The gal I had before was the assistant at the vet's office, and no doubt the cats didn't want anything to do with something that smelled like THAT! She was familiar with my cats and could tend to any problems that might arise, so I thought it was a good idea. It didn't occur to me at the time that she might not smell right to them.

There really are only two major hiding places the cats use in the house. I did block off the storage room, and had told the sitter that they would probably hide under the waterbed in the master bedroom. But I failed to show her where the spot was that they could sneak under there or the door at the foot of the bed where one could look to see them. Apparently she just saw all the wooden drawers and thought that nothing could get under there. But I'll block it off completely next time. Have to let my babies have access to my waterbed at night, though.

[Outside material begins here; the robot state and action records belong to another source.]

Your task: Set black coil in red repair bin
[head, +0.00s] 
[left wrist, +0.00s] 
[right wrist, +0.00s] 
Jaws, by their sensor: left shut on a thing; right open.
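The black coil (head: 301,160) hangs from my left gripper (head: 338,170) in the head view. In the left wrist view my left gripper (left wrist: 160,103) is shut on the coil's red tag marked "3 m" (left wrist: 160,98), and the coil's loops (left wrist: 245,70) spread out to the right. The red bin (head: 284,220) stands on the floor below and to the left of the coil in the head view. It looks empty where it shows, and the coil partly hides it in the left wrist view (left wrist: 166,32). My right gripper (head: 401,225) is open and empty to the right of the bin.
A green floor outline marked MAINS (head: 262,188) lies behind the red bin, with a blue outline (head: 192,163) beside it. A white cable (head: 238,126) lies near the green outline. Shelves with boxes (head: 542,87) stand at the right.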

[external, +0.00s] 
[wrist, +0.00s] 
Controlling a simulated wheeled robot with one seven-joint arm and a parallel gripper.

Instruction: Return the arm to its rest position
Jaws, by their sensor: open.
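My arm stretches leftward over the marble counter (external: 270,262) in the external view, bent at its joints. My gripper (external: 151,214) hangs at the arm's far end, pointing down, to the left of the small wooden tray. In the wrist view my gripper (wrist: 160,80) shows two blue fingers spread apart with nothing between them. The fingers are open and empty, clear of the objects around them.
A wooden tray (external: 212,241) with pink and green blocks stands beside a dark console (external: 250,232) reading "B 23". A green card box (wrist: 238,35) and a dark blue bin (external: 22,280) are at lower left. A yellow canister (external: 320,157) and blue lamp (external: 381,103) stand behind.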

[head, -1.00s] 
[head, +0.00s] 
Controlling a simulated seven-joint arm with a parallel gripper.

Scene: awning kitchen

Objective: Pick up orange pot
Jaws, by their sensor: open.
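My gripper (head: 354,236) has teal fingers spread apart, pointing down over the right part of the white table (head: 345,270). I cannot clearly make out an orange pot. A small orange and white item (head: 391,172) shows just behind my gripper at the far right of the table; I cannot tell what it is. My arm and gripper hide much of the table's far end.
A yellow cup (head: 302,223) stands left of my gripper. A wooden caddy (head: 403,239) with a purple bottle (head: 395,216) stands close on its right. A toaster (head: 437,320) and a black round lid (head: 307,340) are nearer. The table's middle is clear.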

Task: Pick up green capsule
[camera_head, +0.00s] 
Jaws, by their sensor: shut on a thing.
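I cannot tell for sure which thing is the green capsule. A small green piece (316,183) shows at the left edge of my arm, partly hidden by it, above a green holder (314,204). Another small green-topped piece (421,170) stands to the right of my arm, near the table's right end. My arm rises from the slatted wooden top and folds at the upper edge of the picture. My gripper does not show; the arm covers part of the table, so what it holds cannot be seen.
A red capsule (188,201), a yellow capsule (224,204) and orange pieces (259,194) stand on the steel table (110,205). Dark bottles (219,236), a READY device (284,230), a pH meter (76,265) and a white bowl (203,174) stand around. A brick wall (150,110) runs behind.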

Good idea about giving them some clothing or other objects that smell like me while I'm gone. I'll definitely use that idea. And I really liked those cat condos you showed, hissy. Unfortunately, the tall ones I like just take up too much floor space. But maybe I can get my neighbor to help me build something that would go up over a four-drawer filing cabinet or as shelves up over a desk and use more vertical space. You've really given me something to think about there.

Oh, I use Advantage on both cats, not OTC meds. And I don't recall if the vet did blood work. But he did do a full body x-ray to rule out bladder, kidney and some other problems, as well as a fungus test and a couple of other tests. So I feel pretty sure that he's right that it must be an anxiety problem. Since I got Red Cat at about age 3 or so, he's always been an extremely high-strung kitty. But now it is apparently worse. Purdy, though frightened of strangers, is more laid-back, so I'm not as concerned about how he'll do.

Thanks for all your suggestions. That's been a big help.